Intransigent simplicity


What is essential is also simple... Not always.  There is, however, a simple way of being that leads almost automatically to being essential – it is the so-called ‘heart’s simplicity’, which consists in facing things directly, without … In the perspective of the Gospel, it means addressing complexity knowing how to say ‘yes yes, no no’ when it is appropriate. It is in this spirit of uncompromising simplicity that Michele Dolz has approached art, saying 'yes' to figurative painting and 'no' to abstract painting, because, as he himself says in one of his writings, ‘Even in the spiritual beauty of formal liberty, abstract painting cannot communicate fully with the soul of the beholder, since it has eliminated the common element to the artist and the viewer, that is reality’.

Painting taking reality into consideration, however, does not mean that  Dolz has chosen to embrace the realistic genre: rather, he goes in search of that essential content of things that justifies its existence at least aesthetically.

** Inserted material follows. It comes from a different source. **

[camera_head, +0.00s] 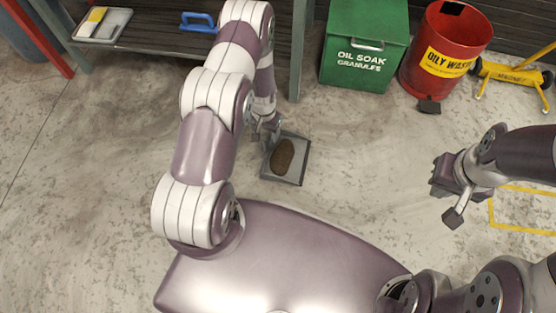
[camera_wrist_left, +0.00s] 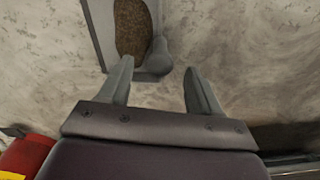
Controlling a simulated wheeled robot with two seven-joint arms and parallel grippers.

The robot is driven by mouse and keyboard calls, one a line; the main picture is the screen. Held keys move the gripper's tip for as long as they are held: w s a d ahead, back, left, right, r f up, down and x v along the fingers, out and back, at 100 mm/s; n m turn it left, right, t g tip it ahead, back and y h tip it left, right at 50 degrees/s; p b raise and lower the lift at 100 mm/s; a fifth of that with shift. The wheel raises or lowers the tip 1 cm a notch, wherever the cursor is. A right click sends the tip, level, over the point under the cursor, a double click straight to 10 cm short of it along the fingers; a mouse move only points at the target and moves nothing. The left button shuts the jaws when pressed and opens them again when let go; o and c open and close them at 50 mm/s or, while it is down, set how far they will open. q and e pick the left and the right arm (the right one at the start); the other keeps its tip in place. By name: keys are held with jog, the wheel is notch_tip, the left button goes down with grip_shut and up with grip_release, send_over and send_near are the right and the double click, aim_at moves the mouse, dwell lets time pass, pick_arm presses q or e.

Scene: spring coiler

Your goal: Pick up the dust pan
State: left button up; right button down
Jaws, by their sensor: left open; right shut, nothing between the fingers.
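The grey dust pan (camera_head: 300,165) lies on the concrete floor in the head view, with a brown heap of granules (camera_head: 283,155) in it. My left gripper (camera_head: 268,128) is at the pan's far edge, partly hidden by its own arm. In the left wrist view the dust pan (camera_wrist_left: 101,28) is at the top, and its grey handle (camera_wrist_left: 158,57) points down toward my left gripper (camera_wrist_left: 158,68). The left fingers are open, with the handle's end near the gap between their tips. I cannot tell whether they touch. My right gripper (camera_head: 449,197) is shut and empty, over clear floor at the right.
A shelf (camera_head: 150,48) holding a blue-handled tool (camera_head: 198,22) stands behind my left arm. A green granules bin (camera_head: 362,68) and a red oily waste can (camera_head: 425,75) stand at the back. A yellow stand (camera_head: 512,78) is at far right.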

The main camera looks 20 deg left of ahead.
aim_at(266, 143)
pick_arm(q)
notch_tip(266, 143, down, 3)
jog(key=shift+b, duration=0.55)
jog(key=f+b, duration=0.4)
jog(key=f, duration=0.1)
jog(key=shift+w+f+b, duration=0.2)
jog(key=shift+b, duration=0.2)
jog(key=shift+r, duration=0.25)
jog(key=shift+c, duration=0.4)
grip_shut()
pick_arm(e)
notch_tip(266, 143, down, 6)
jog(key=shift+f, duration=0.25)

Of course, if one only considers its formal level, this research may seem very little innovation. If, however, it is considered in the current artistic context, it shapes completely new contours, emphasizing a certain disagreement with the ideas currently in vogue in painting. Today, in fact, the painted image oscillates between two symmetrically opposite poles – the more slavish realism argues that it is necessary to reproduce what surrounds us so thoroughly and indiscriminately, emulating photography and the media, whereas neo-abstraction claims to bring reality to a total eclipse, giving way to a lyricism with visibly decorative purposes. For Dolz reality should be neither overlooked nor exasperated, but, if anything, subjected to a process of transfiguration that enables us to grasp its inner dimension, the reverb that it produces in the mind of the beholder. This primacy of interiority is to be achieved, from a technical point of view, through the use of intense colours, overflowing and almost always subjective, that do tend to effectively describe not the objects themselves but rather the feelings that they arouse in the artist. Dolz knows that adopting this equivalence between colour and feeling he is following some acknowledged and, according to some, outdated historical avant-garde masters, especially Matisse. What, however, relates his art to the cultural climate of the early twentieth century - thus making it, in the best of senses, out of date – is not so much its formal setting or aesthetic concept, but rather its search for a spiritual dimension of art that is shared by very few ‘masters’ of  contemporary avant-garde movements. In those years, in fact, even such a secular artist as Matisse could not help wondering what such an expression as 'religious painting’ might mean, giving himself this answer (which Dolz couldn’t but share) – ‘Painting reality in a religious spirit means approaching it in a simple and essential spirit, knowing that its every detail is of extraordinary importance’.